3. Advances in Geodesy
The meridian arc measurements conducted between Dunkirk and Barcelona contributed directly to:
- understanding Earth’s curvature,
- the development of ellipsoids of reference,
- early geoid models that would eventually support satellite geodesy.
Contemporary coordinate systems like WGS84 still rest on theoretical foundations laid by these early French measurements.
4. The Idea of Global Cartographic Cooperation
The debate surrounding the Paris meridian helped spark international cooperation in mapping. Although France lost the fight for its adoption, the conversation contributed to the creation of:
- international cartographic standards,
- global timekeeping coordination,
- worldwide geodetic networks.
These steps made worldwide mapping and navigation—both terrestrial and space-based—possible.
5. Cultural and Historical Significance
In cultural geography, the Paris meridian remains a powerful symbol of the Enlightenment’s scientific ambitions. Its physical markers, architectural legacy, and presence in hundreds of historical maps preserve a chapter of cartographic evolution. This chapter is still studied by historians, geographers, and map collectors.

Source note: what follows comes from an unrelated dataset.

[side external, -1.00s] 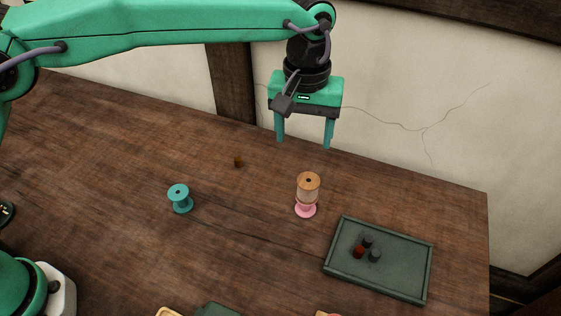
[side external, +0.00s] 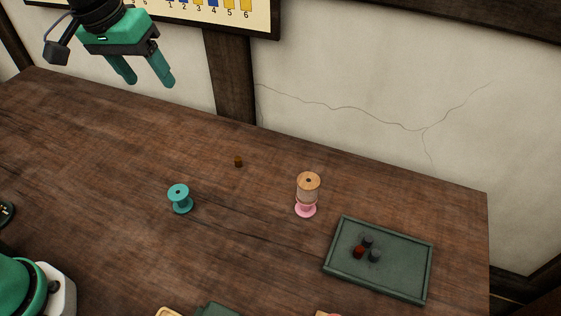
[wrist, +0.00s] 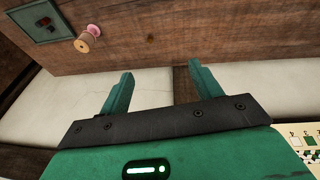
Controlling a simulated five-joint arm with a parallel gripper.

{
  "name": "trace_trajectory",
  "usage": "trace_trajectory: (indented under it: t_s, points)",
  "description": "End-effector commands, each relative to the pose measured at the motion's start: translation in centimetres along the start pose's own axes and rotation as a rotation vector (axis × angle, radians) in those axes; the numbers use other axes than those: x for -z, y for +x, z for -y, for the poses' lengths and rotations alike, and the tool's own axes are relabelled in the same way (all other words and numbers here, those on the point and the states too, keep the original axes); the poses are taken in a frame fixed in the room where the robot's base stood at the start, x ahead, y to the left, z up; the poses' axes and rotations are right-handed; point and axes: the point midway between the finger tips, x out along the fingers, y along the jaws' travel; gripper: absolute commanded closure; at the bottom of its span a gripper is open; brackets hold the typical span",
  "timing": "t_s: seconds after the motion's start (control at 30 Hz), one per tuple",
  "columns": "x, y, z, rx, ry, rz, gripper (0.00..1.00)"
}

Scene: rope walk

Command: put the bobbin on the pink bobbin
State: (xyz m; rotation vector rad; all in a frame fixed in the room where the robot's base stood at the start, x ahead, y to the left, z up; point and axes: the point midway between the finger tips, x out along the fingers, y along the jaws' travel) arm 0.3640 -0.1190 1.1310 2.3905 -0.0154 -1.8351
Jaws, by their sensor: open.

Conclusion: A Meridian That Shaped the World Even in Defeat

The Paris meridian no longer serves as the world’s prime reference line. Yet, its importance in the history of cartography is undeniable. The Cassini maps and the measurement of the meter were influenced by it. Early geodetic science and national mapping systems also felt its impact. It played a pivotal role in shaping how humanity understands and shows the Earth.
Its rejection in favor of Greenwich in 1884 did not erase its contributions. Instead, it marked the transition toward a unified global framework for mapping—a move that ultimately benefited international navigation and communication.
Today, the Paris meridian stands as both a scientific relic and a monument to human ingenuity. Its influence is woven into the very fabric of modern mapping. This influence reminds us that even a superseded line can leave a permanent mark on the world’s cartographic heritage.